Model G2R Tetrapreneur merupakan salah satu program unggulan Pemda DIY bekerja sama dengan UGM yang mengangkat karya inovasi keilmuan akademisi Indonesia Rika Fatimah P.L., S.T., M.Sc., Ph.D, sebagai konseptor dan Tenaga Ahli G2R Tetrapreneur.
Dalam kegiatan berlangsung melalui program ini melibatkan para wirausaha di pedesaan. Seperti dikutip dari Humas UGM menyebutkan bahwa Gubernur DIY Sri Sultan HB X , dirilisnya produk unggulan G2R Tetrapreneur ini menandai hadirnya suatu kegiatan yang mengangkat kearifan lokal dan ekonomi bawah. Selain itu, diangkatnya nilai gotong royong dalam model G2R Tetrapreneur akan meningkatkan semangat kolaboratif masing-masing aktor baik individu maupun organisasi dalam mewujudkan kepentingan yang lebih besar.

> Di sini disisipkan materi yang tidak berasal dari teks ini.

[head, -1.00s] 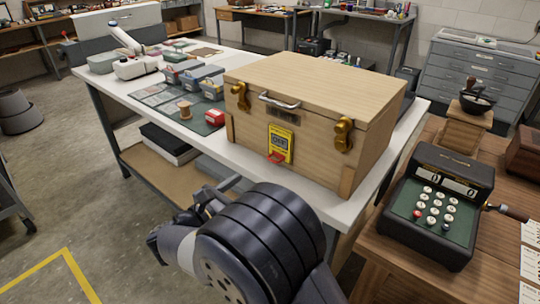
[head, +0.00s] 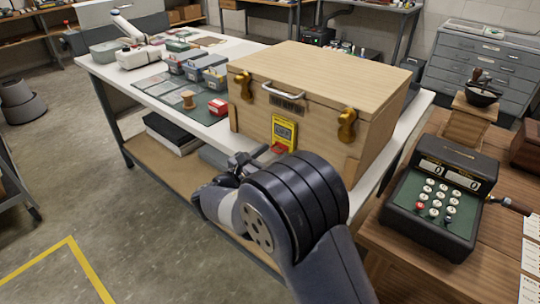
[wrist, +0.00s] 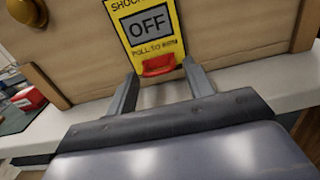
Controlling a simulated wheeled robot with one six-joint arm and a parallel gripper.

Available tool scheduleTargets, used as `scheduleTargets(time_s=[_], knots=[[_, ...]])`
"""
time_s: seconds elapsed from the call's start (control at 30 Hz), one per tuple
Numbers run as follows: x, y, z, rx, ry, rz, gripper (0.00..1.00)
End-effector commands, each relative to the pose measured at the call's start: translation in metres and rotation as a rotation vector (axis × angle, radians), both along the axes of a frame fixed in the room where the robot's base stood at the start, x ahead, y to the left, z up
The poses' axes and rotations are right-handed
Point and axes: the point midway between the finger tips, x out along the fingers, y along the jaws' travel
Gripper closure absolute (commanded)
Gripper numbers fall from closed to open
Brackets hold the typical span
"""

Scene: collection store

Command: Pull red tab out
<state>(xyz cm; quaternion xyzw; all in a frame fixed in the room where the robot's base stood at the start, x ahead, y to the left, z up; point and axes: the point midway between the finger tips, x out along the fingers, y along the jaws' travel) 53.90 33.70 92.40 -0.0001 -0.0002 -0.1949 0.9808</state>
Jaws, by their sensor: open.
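The red tab (wrist: 158,65) sticks out at the bottom of a yellow device (wrist: 146,24) on the front of a wooden case. In the wrist view the device's screen reads "OFF", with pull lettering below it. My gripper (wrist: 160,72) is open, its two fingers on either side of the tab in the picture, and it holds nothing. I cannot tell how far the fingertips are from the tab. In the head view the red tab (head: 279,149) shows just above my arm, and my gripper (head: 243,162) is low in front of the case, partly hidden by my wrist.
The wooden case (head: 310,75) with brass latches stands on a white table (head: 215,42). A small red box (head: 218,106) and a wooden spool (head: 188,99) lie left of it. A black cash register (head: 440,200) is on a wooden table to the right.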

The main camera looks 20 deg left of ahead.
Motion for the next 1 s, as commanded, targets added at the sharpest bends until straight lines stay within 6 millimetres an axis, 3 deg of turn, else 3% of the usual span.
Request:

Oleh karena itu, dari regulator pun mengapresiasi program model kewirausahaan G2R Tetrapreneur. Model ini berakar dari semangat kolektif masyarakat Indonesia yang mengangkat budaya gotong royong sebagai base line-nya.
Dengan menginformasikan dan merilis produk unggulan G2R Tetrapreneur merupakan kegiatan yang diselenggarakan Badan Pemberdayaan Perempuan dan Masyarakat (BPPM) DIY bekerjasama dengan UGM.
Adapun produk G2R Tetrapreneur yang di-rilis memiliki berbagai variasi bentuk kemasan dengan tujuan menyasar berbagai lapisan masyarakat dan karakter pasar. Setiap produknya dikonsep mempunyai empat jenis kemasan yaitu kemasan ritel, reguler, souvenir, dan premium.
Sehingga dari beberapa penjelasan tersebut membuktikan bahwa kekuatan masyarakat Indonesia bersifat kekeluargaan menjadi ciri khas yang mendukung aspek pembangunan dalam negeri dan hal itu dapat menjadi identitas yang memiliki nilai jual serta dapat memasuki Industri pasar global melalui gotong royong.